Wayne Kramer Resurrects an MC5 Classic with Help from Soundgarden and Fugazi

Published: October 10, 2018
Come together one last time to see the MC5's Wayne Kramer and pals Kick Out the Jams. by Dave Segal

Not all rock-nostalgia tours are created equal. Some of them are actually good.

Take, for example, Kick Out the Jams: The 50th Anniversary Tour headed by the MC5's Wayne Kramer and a band of younger all-stars (coming to the Showbox on Tuesday, October 16). The rambunctious guitarist and his crack pickup squad are resurrecting one of the most influential debut albums of all time, Kick Out the Jams, a Molotov cocktail of Detroit working-class fury and musical detonations that not only blew out John Lee Hooker and Sun Ra songs, it foreshadowed the blitzkrieg maneuvers of metal and punk. These members of John Sinclair's anti-racist White Panther party not only talked a tough revolution game, they also soundtracked it. (Risking bodily harm and arrest, the MC5 were the only band to perform at the 1968 Democratic National Convention.) Many young rockers still emulate their power moves today.

With three original MC5 members deceased and drummer Dennis Thompson absent, Kramer has selected Fugazi drummer Brendan Canty, Zen Guerrilla vocalist Marcus Durant, Faith No More bassist Billy Gould, and Soundgarden guitarist Kim Thayil to help him reanimate the MC5's potent catalog. For this tour, they're performing as MC50.

Playing MC5 songs "with Wayne Kramer is very unbelievable," Thayil says in an interview, laughing. "It's a bit of a mindfuck, I suppose."

Thayil first read about the MC5 in Creem magazine when he was a teen, but because their records were out of print by the mid- 1970s, he had to dig hard in used-record bins to find their three LPs.

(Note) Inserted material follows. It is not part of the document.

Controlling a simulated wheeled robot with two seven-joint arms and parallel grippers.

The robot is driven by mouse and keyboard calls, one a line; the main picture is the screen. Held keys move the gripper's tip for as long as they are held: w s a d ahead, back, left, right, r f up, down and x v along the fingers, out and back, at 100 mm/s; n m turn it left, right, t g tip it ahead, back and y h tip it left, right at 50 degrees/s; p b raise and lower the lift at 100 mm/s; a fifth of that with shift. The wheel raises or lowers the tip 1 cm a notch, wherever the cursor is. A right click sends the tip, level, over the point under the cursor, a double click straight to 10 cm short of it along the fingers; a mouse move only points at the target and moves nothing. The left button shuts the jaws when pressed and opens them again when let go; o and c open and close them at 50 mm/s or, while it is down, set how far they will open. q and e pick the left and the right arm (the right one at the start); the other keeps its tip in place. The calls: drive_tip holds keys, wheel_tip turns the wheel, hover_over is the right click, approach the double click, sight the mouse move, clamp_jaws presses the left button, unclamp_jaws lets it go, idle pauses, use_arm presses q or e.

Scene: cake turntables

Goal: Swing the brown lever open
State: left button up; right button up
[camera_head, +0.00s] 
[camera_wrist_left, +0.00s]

Once he did, they became his favorite band.

Thayil first met Kramer in the early 1990s at a function in Detroit involving Soundgarden and the MC5. Kramer saw Soundgarden play live, and afterward in the dressing room, he told them he noticed similarities between the two groups, a compliment that stayed with Thayil. So it made sense that Thayil would get enlisted to play in the DKT tour in 2004 with surviving MC5 members Kramer, Thompson, and Michael Davis, plus Mudhoney's Mark Arm.

If you go to the MC50 show, don't expect perfect replications of Kick Out the Jams songs and other canonical highlights. MC50 often embellish these familiar tracks. "There are some modifications that Wayne has made," Thayil says. "He'll add little endings, hooks, or chords that he wants to do."

So far, MC50's crowds have been enthusiastic. "Consistently what we hear is that this is way more than they expected," Thayil says. "They often say they're expecting some kind of run-through of the hits, or a cover band. Then they get something that's passionate and real. You're getting a band that's communicating and relating with each other and doing sets that are spontaneous and loose."

Thayil says that Kramer has "allowed flexibility and liberty in the arrangements, for our voices to come through. You'll get that it's Brendan Canty; he's even got that damn bell he had in Fugazi. Our personalities definitely come through. Combined, it makes it another thing, a reinterpretation of the MC5 that I think is fairly true to the original, but it's also something different."